The majority of the songs were sung by Mrs Johnson and the narrator, though all the cast sung at some point. Myself I liked the ‘Devils got your number’ and ‘My friend’ songs best but they were all effective, though personally I thought the line ‘like Marilyn Monroe’ was incredibly overused to the point where it got somewhat predictable and annoying. One of the main themes running through Blood Brothers is social class, as is shown in the last lines of the play, “And do we blame superstition for what came to pass? Or could it be what we, the English, have come to know as class?

” I think that the difference in social class between the two families was very well portrayed. Firstly in the costumes, the two boys I thought were very well costumed, with Eddie’s slightly boring smart uniform, compared to Mickey too-large pullover and shorts, with his socks falling down. However I thought that with the mothers’ clothes, there should have been more of a difference. While Mrs Lyons was smartly dressed in suitable clothing for a middle class woman at the time, Mrs Johnstone didn’t look quite rough enough for a woman on the brink of destitution.

She looked slightly too ‘polished,’ with perfect hair and make up, and her clothing not dingy enough. The accents were also very good, though again I felt that a lot of Mrs Johnstone’s words were too well enunciated for a woman of her social stature. She also didn’t have a very strong Liverpudlian accent, which I think she should have, compared to how the play is written and to the character for Rita in ‘Educating Rita’ speaks in a version I have scene of that text (by the same playwright,) and when she sang, she lost the accent entirely.

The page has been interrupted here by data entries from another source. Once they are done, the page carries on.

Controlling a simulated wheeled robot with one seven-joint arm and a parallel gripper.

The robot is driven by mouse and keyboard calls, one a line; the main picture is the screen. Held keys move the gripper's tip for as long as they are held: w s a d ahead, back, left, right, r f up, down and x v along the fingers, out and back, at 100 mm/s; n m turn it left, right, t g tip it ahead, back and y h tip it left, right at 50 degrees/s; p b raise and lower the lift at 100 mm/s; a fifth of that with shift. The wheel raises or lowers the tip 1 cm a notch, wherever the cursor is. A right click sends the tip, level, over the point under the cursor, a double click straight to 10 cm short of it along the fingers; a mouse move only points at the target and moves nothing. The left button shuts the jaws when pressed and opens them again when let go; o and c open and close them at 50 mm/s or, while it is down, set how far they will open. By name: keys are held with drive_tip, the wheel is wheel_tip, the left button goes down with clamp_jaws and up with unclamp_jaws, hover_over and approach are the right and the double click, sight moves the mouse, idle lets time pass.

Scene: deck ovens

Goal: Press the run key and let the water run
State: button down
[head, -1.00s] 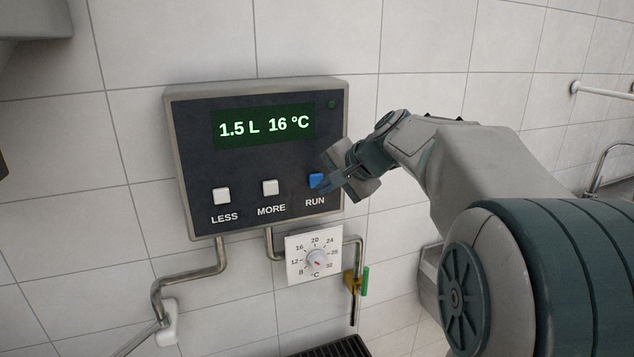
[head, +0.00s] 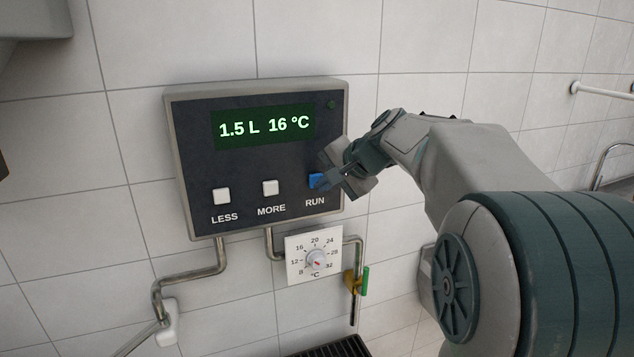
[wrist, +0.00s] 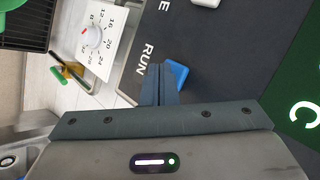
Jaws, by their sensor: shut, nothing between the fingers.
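The water meter panel (head: 195,150) is on the tiled wall, its green display (head: 263,127) reading 1.5 L and 16 °C. The blue run key (head: 315,180) is at the panel's lower right, partly behind my gripper (head: 322,186). In the wrist view the run key (wrist: 177,74) shows just beside the closed fingertips (wrist: 160,70). My gripper is shut and empty, its tips close to the key; I cannot tell whether they touch it. The small lamp (head: 332,104) at the panel's upper right looks dark green.
White LESS (head: 222,195) and MORE (head: 270,188) keys sit left of the run key. A temperature dial (head: 316,260), pipes (head: 190,281) and a valve with a green handle (head: 364,281) are below the panel. A dark grate (head: 332,348) is at the bottom.

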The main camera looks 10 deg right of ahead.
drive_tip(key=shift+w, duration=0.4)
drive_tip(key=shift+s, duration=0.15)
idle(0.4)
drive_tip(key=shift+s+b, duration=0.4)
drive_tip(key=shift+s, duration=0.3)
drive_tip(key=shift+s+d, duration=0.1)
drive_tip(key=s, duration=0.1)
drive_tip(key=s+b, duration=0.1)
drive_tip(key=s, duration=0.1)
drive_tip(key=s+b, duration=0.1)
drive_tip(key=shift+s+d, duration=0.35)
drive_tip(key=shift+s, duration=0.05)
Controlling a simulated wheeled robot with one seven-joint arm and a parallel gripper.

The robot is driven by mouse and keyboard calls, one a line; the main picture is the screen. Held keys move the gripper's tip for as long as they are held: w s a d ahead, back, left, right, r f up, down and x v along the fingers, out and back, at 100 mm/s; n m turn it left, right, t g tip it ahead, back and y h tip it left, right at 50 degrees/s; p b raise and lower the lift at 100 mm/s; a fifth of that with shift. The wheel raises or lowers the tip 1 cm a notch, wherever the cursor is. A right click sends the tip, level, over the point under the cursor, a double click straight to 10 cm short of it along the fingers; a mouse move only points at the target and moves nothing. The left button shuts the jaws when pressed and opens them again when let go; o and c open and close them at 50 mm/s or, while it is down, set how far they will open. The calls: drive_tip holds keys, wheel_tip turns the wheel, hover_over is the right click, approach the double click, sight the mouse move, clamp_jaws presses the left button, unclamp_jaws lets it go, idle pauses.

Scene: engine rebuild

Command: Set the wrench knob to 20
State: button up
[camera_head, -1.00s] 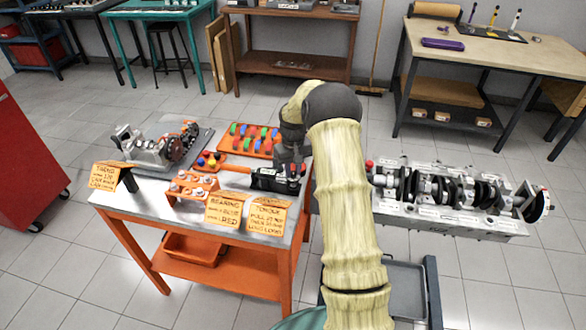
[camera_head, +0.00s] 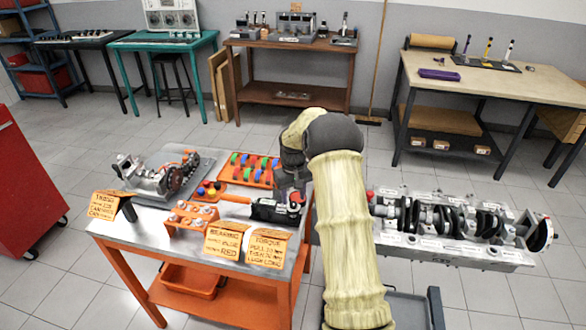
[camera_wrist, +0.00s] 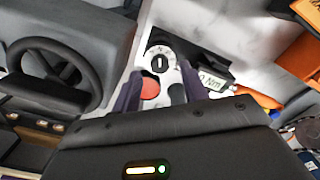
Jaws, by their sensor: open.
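The torque wrench, with an orange handle (camera_head: 235,199) and a black body (camera_head: 268,211), lies on the orange-framed cart's top. In the wrist view its grey dial (camera_wrist: 160,64) with a black slot, a red round part (camera_wrist: 150,89) and a display reading "Nm" (camera_wrist: 211,80) show; the number is partly hidden. My gripper (camera_wrist: 161,86) is open, its two dark fingers on either side of the wrench's dial end. I cannot tell whether they touch it. In the head view my gripper (camera_head: 292,184) is over the wrench's right end, hiding part of it. The dial setting is unreadable.
An orange tray of coloured pieces (camera_head: 262,184), an orange block with bolts (camera_head: 182,222), orange note cards (camera_head: 270,246) and a metal assembly (camera_head: 145,181) crowd the cart. An engine block with a crankshaft (camera_head: 450,258) stands right of my arm.

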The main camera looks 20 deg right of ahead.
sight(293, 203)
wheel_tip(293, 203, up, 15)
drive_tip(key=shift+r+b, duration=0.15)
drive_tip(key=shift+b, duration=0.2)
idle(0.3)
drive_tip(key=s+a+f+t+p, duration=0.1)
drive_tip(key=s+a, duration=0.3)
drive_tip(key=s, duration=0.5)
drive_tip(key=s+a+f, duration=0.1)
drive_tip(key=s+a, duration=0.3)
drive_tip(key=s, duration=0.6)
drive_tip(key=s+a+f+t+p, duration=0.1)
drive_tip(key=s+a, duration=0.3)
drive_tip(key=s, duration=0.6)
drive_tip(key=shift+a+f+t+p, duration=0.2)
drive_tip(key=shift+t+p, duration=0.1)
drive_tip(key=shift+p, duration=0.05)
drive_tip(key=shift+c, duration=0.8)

The speech of the characters was also different; the lower class swore a lot more, while the middle class characters used a much wider vocabulary. Throughout the play you could easily tell that the two boys had been brought up in different homes, with Eddie having the advantage in life. Even Mickey realises this, as is seen at the end of the play when he asks his mother “Why couldn’t you have given me away? ” At the end of the play the audience seemed to have thoroughly enjoyed it.

There was a lot of clapping as the actors took their curtain call, and the audience in the stalls gave them a standing ovation. Personally, I enjoyed the show though there were a few weaknesses overall. One thing I particularly didn’t like was the way that the same actors portrayed the characters from childhood to adults. This was a span of about 15 years, so it was obvious that it couldn’t be carried of convincingly. While the character of Linda was quite convincing as a young child, I found both of the boys’ portrayals to be slightly condescending and immature in the way they portrayed seven year olds.

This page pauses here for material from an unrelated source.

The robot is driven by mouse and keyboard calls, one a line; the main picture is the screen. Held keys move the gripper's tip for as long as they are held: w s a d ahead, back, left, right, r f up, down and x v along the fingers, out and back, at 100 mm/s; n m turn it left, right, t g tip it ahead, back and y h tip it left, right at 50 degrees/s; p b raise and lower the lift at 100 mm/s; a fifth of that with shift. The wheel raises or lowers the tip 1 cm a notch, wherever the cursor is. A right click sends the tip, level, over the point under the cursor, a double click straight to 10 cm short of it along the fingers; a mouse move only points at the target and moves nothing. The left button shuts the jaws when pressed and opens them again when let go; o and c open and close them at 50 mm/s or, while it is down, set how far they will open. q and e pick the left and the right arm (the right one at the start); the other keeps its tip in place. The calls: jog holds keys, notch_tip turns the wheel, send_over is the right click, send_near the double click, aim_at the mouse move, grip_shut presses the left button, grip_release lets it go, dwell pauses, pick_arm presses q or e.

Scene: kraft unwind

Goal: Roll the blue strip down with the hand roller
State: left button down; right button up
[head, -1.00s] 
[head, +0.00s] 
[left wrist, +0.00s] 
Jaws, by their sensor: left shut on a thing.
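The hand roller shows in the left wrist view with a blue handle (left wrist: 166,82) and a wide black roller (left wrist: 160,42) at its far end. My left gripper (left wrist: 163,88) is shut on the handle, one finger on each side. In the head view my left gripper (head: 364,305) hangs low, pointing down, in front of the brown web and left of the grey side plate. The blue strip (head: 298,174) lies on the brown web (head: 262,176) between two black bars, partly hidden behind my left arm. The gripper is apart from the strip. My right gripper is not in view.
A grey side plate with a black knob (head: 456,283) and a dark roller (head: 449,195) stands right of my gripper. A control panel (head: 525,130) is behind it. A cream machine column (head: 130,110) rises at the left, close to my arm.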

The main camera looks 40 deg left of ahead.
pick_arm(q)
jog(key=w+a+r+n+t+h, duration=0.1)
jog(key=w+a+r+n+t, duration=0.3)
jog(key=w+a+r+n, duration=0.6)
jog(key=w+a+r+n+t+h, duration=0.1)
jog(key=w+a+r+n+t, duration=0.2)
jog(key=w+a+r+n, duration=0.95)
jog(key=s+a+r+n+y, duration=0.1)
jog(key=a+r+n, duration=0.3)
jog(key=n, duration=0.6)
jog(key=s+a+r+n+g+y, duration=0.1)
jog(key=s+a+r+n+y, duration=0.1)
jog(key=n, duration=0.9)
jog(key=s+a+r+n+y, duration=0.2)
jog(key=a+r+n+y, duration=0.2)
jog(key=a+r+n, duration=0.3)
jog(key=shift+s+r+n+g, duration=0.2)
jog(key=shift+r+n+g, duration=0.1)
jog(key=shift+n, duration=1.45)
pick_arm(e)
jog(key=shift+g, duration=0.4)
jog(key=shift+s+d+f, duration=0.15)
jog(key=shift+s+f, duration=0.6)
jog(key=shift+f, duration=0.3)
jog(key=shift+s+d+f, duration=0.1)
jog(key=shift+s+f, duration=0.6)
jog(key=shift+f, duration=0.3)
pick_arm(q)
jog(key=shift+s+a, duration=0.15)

They tended to over act some of their lines, for example the scenes were Mickey was playing on his horse, and the way Eddie stuck up his hand before saying something I thought was annoyingly precocious. I also thought that young Eddie sounded very effeminate, which was a little inane, Another disadvantage to this was that when they sang, especially Mickey, their voices suddenly matured, which sounded rather strange. If I had directed this I would have seriously considered using children for this part, and then the same actors for their teenage and adult years.

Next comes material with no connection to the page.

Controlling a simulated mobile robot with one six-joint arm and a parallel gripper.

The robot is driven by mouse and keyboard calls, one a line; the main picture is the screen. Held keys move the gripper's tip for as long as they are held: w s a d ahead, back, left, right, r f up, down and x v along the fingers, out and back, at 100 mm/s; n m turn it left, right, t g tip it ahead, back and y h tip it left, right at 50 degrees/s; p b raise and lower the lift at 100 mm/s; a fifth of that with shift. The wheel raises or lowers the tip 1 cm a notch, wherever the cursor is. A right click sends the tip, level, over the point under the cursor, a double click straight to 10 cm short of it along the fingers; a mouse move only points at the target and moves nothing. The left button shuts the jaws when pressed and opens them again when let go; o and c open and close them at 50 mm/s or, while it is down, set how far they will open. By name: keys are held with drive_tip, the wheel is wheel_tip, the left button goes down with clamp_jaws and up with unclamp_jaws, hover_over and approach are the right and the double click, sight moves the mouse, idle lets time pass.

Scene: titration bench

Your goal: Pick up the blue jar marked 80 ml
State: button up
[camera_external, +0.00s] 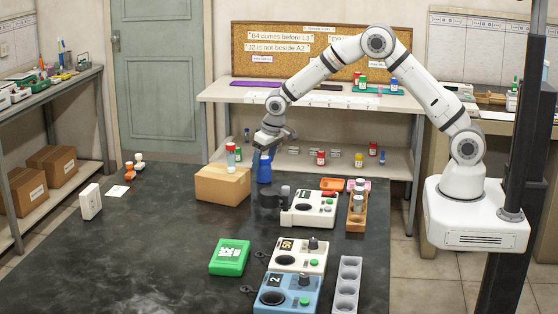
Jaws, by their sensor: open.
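A blue jar (263,169) stands on the dark bench just right of the cardboard box. Its mark is too small to read, so I cannot tell if it says 80 ml. My gripper (264,147) is open and points down at the top of this jar. The fingers overlap the jar's top in this view. I cannot tell whether they are around it or touching it.
A cardboard box (222,184) stands close left of the blue jar, with a red-capped bottle (231,160) at it. A wooden rack (357,213) is at the right. The bench's left front is clear.

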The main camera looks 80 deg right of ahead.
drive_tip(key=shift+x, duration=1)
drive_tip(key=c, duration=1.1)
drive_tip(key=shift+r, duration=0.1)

Some of the acting was also not as good as the others, in particular the two mothers. This could be because the parts had been swapped around; Louise Russells, who played Mrs Lyons usually plays Donna-Marie (a more minor character) while Sarah Hay (Mrs Johnstone) usually plays Mrs Lyons. Although they generally played their parts to a high standard, some of the scenes between the two weren’t very good; the ‘shoes on the table’ and ‘attack in the kitchen’ scenes were particularly bad.

However I think the worst scene was when Mrs Lyons went mad,, although the special effects were good, the overall impression was very overly dramatic and exaggerated. I definitely preferred the first act to the second, and my favourite scenes were when the three teenagers were hanging out as friends. The play did a good job of evoking emotions in you overall, and the end scene was very sad. I liked the play as a whole, but People who have seen versions performed with a different class have said that it wasn’t as good this time around but I liked the play as a whole, and found it enjoyable and entertaining.